> _Data shown_
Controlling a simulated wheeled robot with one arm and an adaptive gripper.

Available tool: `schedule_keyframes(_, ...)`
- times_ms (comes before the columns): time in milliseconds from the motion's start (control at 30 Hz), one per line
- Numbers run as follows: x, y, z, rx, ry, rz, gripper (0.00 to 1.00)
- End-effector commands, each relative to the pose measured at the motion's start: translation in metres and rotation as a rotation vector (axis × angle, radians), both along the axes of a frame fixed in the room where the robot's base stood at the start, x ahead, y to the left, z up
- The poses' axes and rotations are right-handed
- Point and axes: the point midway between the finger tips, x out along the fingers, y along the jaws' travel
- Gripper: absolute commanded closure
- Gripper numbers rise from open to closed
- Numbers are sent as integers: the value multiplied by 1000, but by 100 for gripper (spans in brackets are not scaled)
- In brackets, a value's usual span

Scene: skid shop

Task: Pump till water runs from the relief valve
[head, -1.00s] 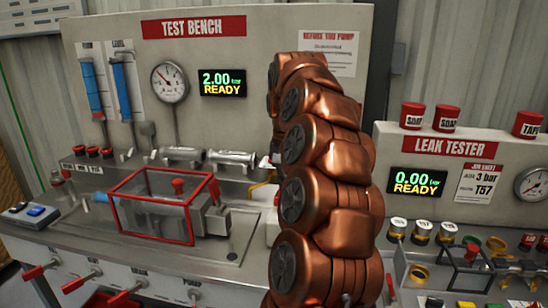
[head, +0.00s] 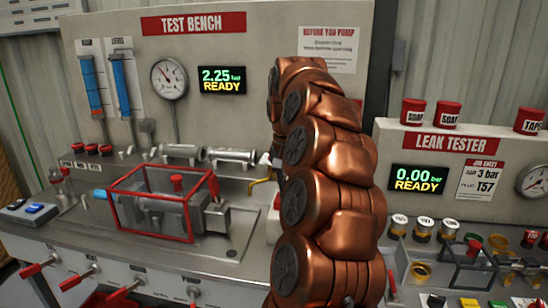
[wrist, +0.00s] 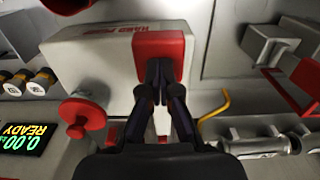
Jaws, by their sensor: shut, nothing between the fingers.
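In the wrist view my gripper (wrist: 158,85) is shut and empty. Its fingertips lie over or against a red block (wrist: 158,48) on a pale box (wrist: 95,60) with a red label too blurred to read surely; contact is unclear. The test bench display (head: 222,79) reads 2.25 bar READY. A round gauge (head: 169,81) hangs left of it. A yellow bent piece (head: 259,183) shows left of my arm, and again in the wrist view (wrist: 216,106). I cannot identify the relief valve or see running water.
A red-framed cage (head: 160,208) stands on the bench top. The leak tester (head: 455,143) on the right has a display (head: 417,179) at 0.00 bar. A red round knob (wrist: 82,115) sits left of my gripper. Red-handled levers (head: 75,280) line the bench front.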

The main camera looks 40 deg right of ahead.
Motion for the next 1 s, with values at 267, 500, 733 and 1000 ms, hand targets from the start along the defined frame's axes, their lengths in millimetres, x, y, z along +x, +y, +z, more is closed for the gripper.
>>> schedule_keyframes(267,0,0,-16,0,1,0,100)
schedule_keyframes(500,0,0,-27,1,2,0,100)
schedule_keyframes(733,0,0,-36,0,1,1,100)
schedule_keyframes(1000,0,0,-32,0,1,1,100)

> _Exercise brief_
Using the data above, extract exactly the lines from the one that holds "- times_ms (comes" to the one that holds "- Numbers run", both ends included, and no others.

> _Complete answer_
- times_ms (comes before the columns): time in milliseconds from the motion's start (control at 30 Hz), one per line
- Numbers run as follows: x, y, z, rx, ry, rz, gripper (0.00 to 1.00)

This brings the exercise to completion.